SÃO PAULO, SP (FOLHAPRESS) - No dia seguinte à determinação de Donald Trump para bloquear petroleiros sob sanção ao redor da Venezuela, em mais um ato em direção a uma guerra entre Washington e Caracas, as Forças Armadas do país sul-americano divulgaram nota nesta quarta-feira (17) em que reafirmam lealdade ao ditador Nicolás Maduro e dizem que não se sentem intimidadas diante das ameaças feitas pelo presidente americano.

O documento foi assinado pelo ministro da Defesa venezuelano, Vladimir Padrino López, e publicado nas redes sociais do comando estratégico operacional militar das Forças Armadas. O texto reforça o tom de confronto adotado pelo regime de Caracas diante da medida anunciada por Washington e faz críticas duras a Trump.

"As Forças Armadas Nacionais Bolivarianas rejeitam categoricamente as declarações delirantes feitas ontem, terça-feira, 16 de dezembro, pelo presidente dos EUA, Donald Trump, nas quais ele ameaçou insolentemente nossa nação com ação armada e ordenou um suposto bloqueio naval total para confiscar navios que transportam petróleo venezuelano ?ato que equivale a pirataria descarada", diz trecho da nota.

O comunicado ainda chama de "fantasiosas e incoerentes" as acusações feitas por Trump de que a Venezuela teria roubado petróleo, terras e outros bens. Segundo a nota, as Forças Armadas Nacionais Bolivarianas (FANB) sustentam que essas afirmações expõem o que chamam de narrativa implausível de combate ao narcoterrorismo, que serviria de pretexto para justificar uma política agressiva contra Caracas.

Na avaliação dos militares venezuelanos, a ofensiva americana faz parte de um plano mais amplo, em curso desde meados deste ano, com o objetivo de forçar uma mudança de regime no país e de se apropriar de seus recursos estratégicos, especialmente o petróleo. O comunicado afirma que essa postura representa um ressurgimento da Doutrina Monroe, interpretada como uma tentativa de impor uma dominação neocolonial dos Estados Unidos sobre a América Latina.

"Nunca antes na história do nosso país um presidente dos EUA nos ameaçou com tanta veemência. Portanto, hoje, ao comemorarmos o 195º aniversário da morte de Simón Bolívar, dizemos ao governo dos EUA e ao seu presidente que não nos deixamos intimidar por suas ameaças grosseiras e arrogantes; que o próprio Bolívar, e muitos outros heróis da emancipação americana, nos ensinaram a lutar e derrotar impérios poderosos, e que a dignidade desta nação não é negociável nem facilmente derrotada", diz.

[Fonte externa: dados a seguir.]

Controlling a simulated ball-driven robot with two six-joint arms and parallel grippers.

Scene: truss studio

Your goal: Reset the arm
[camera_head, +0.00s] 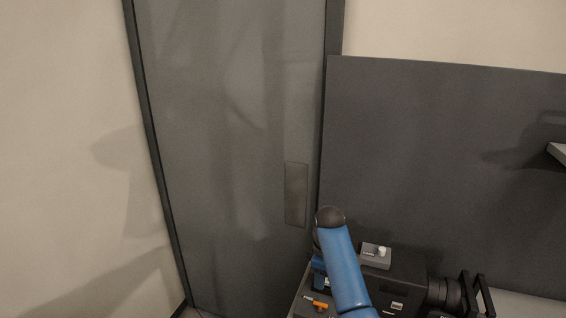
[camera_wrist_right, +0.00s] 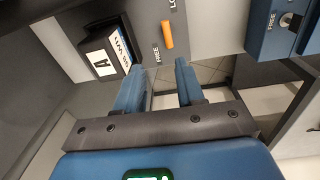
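My right arm, blue with a dark rounded joint, rises from the bottom of the head view and bends down behind itself. Part of my right gripper (camera_head: 318,274) shows left of that arm, over a dark panel with an orange lever (camera_head: 320,305). In the right wrist view the two blue fingers of the right gripper (camera_wrist_right: 157,75) stand apart with nothing between them. The orange lever (camera_wrist_right: 167,34) is beyond the fingertips, between the labels FREE and LOCK. I cannot tell any contact. My left gripper is in neither view.
A grey door (camera_head: 225,130) with a handle plate (camera_head: 296,194) stands behind. A dark board (camera_head: 440,150) is right of it. A grey box with a white knob (camera_head: 372,262) and a dark lens-like device (camera_head: 441,294) are at lower right.

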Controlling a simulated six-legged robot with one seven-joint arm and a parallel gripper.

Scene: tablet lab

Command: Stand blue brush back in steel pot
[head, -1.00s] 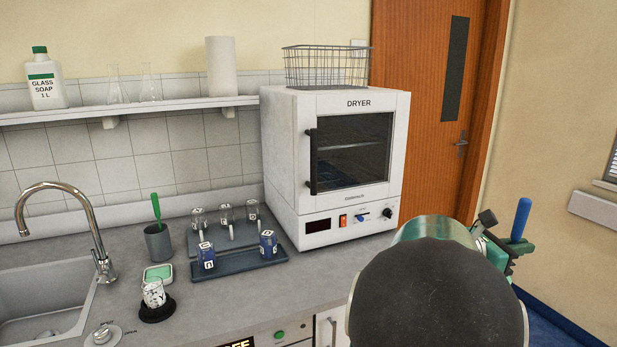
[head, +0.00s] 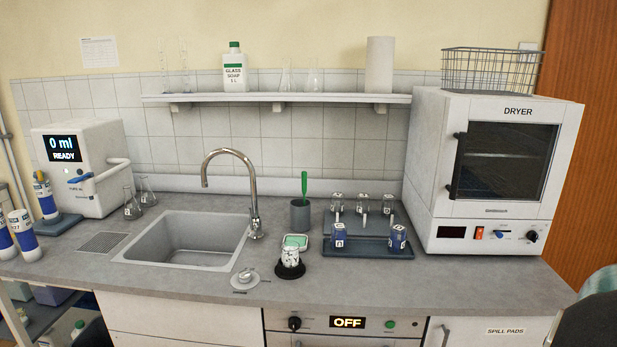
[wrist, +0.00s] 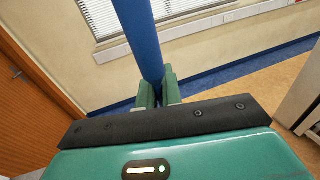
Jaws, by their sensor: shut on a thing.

As FANB também acusam Washington de violar princípios fundamentais do direito internacional, incluindo a Carta das Nações Unidas, as normas do comércio internacional e as Convenções de Genebra relativas ao alto-mar. Segundo o texto, o bloqueio ultrapassa limites e representa uma afronta à soberania dos Estados e à obrigação de resolver disputas por meios pacíficos.

O texto apela às organizações multilaterais para que se posicionem e ajam contra o que descreve como uma atitude belicista que ameaça não apenas a Venezuela, mas a estabilidade de toda a América Latina e do sistema energético global.

Na prática, o bloqueio anunciado por Trump deve impedir a entrada ou saída de águas venezuelanas de quase todos os cargueiros de petróleo não ligados à americana Chevron. Apesar de sanções americanas contra o setor petrolífero venezuelano, a empresa opera no país latino-americano com anuência de Washington ?medida adotada pelo governo Joe Biden com o objetivo de reduzir o preço de gasolina nos EUA e mantida pelo governo Trump.

A determinação ocorreu num contexto de tensão na América Latina impulsionada por uma mobilização sem precedentes de militares dos EUA na região do Caribe e do Pacífico. Segundo analistas, a medida visa pressionar a ditadura de Maduro, acusado por Washington de tráfico internacional e de corrupção, o que o ditador nega.

Maduro afirma que Trump busca mudar o regime na Venezuela, mas sustenta que a população e as Forças Armadas barrarão qualquer iniciativa para removê-lo do poder. O dirigente chavista assumiu neste ano um terceiro mandato presidencial, mesmo após organizações internacionais independentes apontarem que a oposição venceu as eleições no ano passado.